→ WRITTEN REQUEST
Every entry must be duplicated precisely as written.

* * * * * * * * *

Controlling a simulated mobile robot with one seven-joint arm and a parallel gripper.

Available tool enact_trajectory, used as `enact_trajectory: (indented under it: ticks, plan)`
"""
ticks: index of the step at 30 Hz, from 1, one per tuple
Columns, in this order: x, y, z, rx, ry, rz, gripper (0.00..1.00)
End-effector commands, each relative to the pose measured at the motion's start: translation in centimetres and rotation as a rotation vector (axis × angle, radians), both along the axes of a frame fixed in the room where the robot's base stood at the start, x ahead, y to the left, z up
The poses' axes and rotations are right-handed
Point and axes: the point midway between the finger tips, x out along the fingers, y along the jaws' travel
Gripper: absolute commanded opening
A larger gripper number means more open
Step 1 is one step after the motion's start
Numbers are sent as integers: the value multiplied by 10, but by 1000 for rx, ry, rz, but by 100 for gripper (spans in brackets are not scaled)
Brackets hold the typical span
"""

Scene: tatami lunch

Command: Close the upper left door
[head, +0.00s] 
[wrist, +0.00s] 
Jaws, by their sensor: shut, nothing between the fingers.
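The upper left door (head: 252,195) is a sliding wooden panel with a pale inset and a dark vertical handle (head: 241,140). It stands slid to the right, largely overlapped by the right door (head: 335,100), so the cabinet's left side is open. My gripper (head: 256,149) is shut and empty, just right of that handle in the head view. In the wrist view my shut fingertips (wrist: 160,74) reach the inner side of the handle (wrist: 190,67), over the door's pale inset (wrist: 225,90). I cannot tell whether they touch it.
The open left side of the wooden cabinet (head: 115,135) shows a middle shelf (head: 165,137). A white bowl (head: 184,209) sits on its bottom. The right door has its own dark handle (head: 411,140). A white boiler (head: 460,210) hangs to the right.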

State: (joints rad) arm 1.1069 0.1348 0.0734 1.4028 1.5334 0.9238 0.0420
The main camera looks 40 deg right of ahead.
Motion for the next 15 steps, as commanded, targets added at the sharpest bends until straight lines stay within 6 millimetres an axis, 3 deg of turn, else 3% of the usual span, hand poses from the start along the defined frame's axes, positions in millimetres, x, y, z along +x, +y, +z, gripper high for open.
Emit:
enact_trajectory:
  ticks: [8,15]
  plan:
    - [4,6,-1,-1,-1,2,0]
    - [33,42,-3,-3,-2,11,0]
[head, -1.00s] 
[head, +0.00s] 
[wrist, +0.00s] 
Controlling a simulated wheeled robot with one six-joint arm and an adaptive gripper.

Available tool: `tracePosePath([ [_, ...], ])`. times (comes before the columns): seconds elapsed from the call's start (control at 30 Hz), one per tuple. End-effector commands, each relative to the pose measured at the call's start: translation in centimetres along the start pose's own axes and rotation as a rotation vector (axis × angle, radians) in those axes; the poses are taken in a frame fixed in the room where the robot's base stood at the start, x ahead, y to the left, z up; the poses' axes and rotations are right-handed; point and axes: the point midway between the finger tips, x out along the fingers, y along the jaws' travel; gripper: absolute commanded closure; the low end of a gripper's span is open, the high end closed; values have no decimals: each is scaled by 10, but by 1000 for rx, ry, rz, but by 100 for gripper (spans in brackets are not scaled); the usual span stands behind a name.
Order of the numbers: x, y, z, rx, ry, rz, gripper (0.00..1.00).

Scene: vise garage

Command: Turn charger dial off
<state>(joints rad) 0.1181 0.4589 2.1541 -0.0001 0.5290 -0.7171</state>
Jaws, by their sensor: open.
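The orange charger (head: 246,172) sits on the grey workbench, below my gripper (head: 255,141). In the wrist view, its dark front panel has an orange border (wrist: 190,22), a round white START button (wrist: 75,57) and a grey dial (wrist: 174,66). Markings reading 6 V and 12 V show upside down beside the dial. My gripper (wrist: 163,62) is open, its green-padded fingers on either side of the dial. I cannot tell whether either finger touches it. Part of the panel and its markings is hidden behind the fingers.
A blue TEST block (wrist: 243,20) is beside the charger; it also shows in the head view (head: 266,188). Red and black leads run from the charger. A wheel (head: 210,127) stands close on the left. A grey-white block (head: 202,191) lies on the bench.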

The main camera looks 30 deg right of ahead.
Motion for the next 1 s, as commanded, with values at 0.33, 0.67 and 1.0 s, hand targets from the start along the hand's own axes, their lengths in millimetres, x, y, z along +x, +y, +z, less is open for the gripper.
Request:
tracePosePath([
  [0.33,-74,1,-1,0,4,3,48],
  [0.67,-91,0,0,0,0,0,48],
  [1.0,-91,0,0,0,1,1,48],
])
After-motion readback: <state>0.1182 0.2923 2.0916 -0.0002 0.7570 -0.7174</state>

* * * * * * * * *

→ WRITTEN SOLUTION
Controlling a simulated mobile robot with one seven-joint arm and a parallel gripper.

Available tool enact_trajectory, used as `enact_trajectory: (indented under it: ticks, plan)`
"""
ticks: index of the step at 30 Hz, from 1, one per tuple
Columns, in this order: x, y, z, rx, ry, rz, gripper (0.00..1.00)
End-effector commands, each relative to the pose measured at the motion's start: translation in centimetres and rotation as a rotation vector (axis × angle, radians), both along the axes of a frame fixed in the room where the robot's base stood at the start, x ahead, y to the left, z up
The poses' axes and rotations are right-handed
Point and axes: the point midway between the finger tips, x out along the fingers, y along the jaws' travel
Gripper: absolute commanded opening
A larger gripper number means more open
Step 1 is one step after the motion's start
Numbers are sent as integers: the value multiplied by 10, but by 1000 for rx, ry, rz, but by 100 for gripper (spans in brackets are not scaled)
Brackets hold the typical span
"""

Scene: tatami lunch

Command: Close the upper left door
[head, +0.00s] 
[wrist, +0.00s] 
Jaws, by their sensor: shut, nothing between the fingers.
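The upper left door (head: 252,195) is a sliding wooden panel with a pale inset and a dark vertical handle (head: 241,140). It stands slid to the right, largely overlapped by the right door (head: 335,100), so the cabinet's left side is open. My gripper (head: 256,149) is shut and empty, just right of that handle in the head view. In the wrist view my shut fingertips (wrist: 160,74) reach the inner side of the handle (wrist: 190,67), over the door's pale inset (wrist: 225,90). I cannot tell whether they touch it.
The open left side of the wooden cabinet (head: 115,135) shows a middle shelf (head: 165,137). A white bowl (head: 184,209) sits on its bottom. The right door has its own dark handle (head: 411,140). A white boiler (head: 460,210) hangs to the right.

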State: (joints rad) arm 1.1069 0.1348 0.0734 1.4028 1.5334 0.9238 0.0420
The main camera looks 40 deg right of ahead.
Motion for the next 15 steps, as commanded, targets added at the sharpest bends until straight lines stay within 6 millimetres an axis, 3 deg of turn, else 3% of the usual span, hand poses from the start along the defined frame's axes, positions in millimetres, x, y, z along +x, +y, +z, gripper high for open.
Emit:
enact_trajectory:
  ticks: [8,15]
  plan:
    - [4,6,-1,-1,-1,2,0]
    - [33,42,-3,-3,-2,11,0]
[head, -1.00s] 
[head, +0.00s] 
[wrist, +0.00s] 
Controlling a simulated wheeled robot with one six-joint arm and an adaptive gripper.

Available tool: `tracePosePath([ [_, ...], ])`. times (comes before the columns): seconds elapsed from the call's start (control at 30 Hz), one per tuple. End-effector commands, each relative to the pose measured at the call's start: translation in centimetres along the start pose's own axes and rotation as a rotation vector (axis × angle, radians) in those axes; the poses are taken in a frame fixed in the room where the robot's base stood at the start, x ahead, y to the left, z up; the poses' axes and rotations are right-handed; point and axes: the point midway between the finger tips, x out along the fingers, y along the jaws' travel; gripper: absolute commanded closure; the low end of a gripper's span is open, the high end closed; values have no decimals: each is scaled by 10, but by 1000 for rx, ry, rz, but by 100 for gripper (spans in brackets are not scaled); the usual span stands behind a name.
Order of the numbers: x, y, z, rx, ry, rz, gripper (0.00..1.00).

Scene: vise garage

Command: Turn charger dial off
<state>(joints rad) 0.1181 0.4589 2.1541 -0.0001 0.5290 -0.7171</state>
Jaws, by their sensor: open.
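The orange charger (head: 246,172) sits on the grey workbench, below my gripper (head: 255,141). In the wrist view, its dark front panel has an orange border (wrist: 190,22), a round white START button (wrist: 75,57) and a grey dial (wrist: 174,66). Markings reading 6 V and 12 V show upside down beside the dial. My gripper (wrist: 163,62) is open, its green-padded fingers on either side of the dial. I cannot tell whether either finger touches it. Part of the panel and its markings is hidden behind the fingers.
A blue TEST block (wrist: 243,20) is beside the charger; it also shows in the head view (head: 266,188). Red and black leads run from the charger. A wheel (head: 210,127) stands close on the left. A grey-white block (head: 202,191) lies on the bench.

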The main camera looks 30 deg right of ahead.
Motion for the next 1 s, as commanded, with values at 0.33, 0.67 and 1.0 s, hand targets from the start along the hand's own axes, their lengths in millimetres, x, y, z along +x, +y, +z, less is open for the gripper.
Request:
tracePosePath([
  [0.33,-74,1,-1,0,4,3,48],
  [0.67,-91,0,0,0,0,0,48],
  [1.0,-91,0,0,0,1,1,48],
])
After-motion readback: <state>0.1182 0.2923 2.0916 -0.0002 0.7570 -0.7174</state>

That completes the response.